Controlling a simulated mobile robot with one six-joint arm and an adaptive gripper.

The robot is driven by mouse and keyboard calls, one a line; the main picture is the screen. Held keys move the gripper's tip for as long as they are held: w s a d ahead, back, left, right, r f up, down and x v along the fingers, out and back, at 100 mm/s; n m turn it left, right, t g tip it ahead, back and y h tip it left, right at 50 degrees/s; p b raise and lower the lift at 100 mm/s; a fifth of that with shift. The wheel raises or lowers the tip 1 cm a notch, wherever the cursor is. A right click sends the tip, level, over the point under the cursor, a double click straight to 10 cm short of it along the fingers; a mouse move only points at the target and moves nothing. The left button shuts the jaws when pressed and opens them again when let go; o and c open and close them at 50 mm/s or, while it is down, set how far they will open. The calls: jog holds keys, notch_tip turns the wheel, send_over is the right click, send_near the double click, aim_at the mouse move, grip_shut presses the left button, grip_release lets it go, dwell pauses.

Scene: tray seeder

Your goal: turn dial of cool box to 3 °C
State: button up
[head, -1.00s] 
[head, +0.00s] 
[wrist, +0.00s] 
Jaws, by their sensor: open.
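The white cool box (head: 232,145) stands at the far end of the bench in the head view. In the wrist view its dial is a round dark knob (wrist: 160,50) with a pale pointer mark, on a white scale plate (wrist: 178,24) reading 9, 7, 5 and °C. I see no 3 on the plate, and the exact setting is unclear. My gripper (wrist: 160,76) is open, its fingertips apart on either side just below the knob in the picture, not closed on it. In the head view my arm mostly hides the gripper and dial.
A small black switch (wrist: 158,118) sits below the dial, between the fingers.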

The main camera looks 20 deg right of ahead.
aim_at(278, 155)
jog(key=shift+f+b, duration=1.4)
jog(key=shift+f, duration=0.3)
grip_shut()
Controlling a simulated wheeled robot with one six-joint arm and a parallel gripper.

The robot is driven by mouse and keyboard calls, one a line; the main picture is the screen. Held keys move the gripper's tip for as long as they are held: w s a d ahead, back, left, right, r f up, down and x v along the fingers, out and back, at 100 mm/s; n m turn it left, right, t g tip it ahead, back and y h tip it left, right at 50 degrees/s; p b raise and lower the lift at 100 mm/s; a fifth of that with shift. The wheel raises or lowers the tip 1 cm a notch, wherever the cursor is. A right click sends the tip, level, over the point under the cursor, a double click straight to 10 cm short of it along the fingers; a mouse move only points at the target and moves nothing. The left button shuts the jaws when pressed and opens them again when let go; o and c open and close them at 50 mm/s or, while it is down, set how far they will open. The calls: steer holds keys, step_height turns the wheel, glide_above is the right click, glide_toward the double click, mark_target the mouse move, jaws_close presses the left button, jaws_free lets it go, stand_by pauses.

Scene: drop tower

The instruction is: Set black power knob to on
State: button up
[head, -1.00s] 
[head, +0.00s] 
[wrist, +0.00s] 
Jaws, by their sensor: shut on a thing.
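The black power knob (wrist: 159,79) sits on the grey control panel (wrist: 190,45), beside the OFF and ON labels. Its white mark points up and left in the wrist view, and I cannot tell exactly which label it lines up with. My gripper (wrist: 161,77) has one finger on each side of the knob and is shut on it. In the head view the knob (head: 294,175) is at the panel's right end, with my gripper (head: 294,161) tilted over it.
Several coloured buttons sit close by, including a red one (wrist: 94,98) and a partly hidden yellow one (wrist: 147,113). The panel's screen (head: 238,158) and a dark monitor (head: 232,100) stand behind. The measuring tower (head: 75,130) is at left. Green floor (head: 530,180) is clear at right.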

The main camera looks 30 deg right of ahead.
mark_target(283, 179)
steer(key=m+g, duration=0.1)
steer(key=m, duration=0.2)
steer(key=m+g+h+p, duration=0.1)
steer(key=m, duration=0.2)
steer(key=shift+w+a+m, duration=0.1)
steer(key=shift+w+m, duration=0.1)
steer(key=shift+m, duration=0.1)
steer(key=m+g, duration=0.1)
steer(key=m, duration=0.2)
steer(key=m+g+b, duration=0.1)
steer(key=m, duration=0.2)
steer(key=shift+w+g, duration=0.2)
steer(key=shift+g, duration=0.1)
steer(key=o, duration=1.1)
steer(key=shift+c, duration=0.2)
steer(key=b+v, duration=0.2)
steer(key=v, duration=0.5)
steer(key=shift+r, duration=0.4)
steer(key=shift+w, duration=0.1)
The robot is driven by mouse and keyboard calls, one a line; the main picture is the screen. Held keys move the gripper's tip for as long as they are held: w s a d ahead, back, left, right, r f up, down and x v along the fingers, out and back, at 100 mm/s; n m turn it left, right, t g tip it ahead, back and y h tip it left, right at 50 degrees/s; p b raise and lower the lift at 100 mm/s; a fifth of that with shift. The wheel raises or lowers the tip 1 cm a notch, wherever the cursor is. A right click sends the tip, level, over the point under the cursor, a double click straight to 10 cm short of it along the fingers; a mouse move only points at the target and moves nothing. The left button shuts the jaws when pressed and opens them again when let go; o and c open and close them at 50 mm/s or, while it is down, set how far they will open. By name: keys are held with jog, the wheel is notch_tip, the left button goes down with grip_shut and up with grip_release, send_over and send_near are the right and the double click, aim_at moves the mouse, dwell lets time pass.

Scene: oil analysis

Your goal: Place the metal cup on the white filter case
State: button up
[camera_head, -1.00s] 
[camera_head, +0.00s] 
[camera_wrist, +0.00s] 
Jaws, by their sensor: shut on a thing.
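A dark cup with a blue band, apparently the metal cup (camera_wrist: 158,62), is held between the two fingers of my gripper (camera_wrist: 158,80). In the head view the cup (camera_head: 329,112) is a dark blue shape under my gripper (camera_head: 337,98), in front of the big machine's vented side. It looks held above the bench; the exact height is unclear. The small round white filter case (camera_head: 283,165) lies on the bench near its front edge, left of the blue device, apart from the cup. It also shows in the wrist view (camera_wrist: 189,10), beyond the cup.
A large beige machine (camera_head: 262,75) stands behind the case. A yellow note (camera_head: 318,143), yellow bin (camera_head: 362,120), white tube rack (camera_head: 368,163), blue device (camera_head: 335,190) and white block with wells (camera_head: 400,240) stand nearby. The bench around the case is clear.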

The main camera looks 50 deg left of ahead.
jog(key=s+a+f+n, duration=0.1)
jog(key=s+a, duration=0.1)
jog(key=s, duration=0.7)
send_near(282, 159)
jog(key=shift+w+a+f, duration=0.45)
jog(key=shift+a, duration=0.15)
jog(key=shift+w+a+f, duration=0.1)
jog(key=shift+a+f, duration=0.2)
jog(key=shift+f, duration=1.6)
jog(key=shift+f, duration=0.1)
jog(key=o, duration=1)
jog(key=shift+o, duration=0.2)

▶ **Task directions**
From the records above, pull out each line that has "Your".

▶ **Answer for this exercise**
Your goal: turn dial of cool box to 3 °C
Your goal: Place the metal cup on the white filter case

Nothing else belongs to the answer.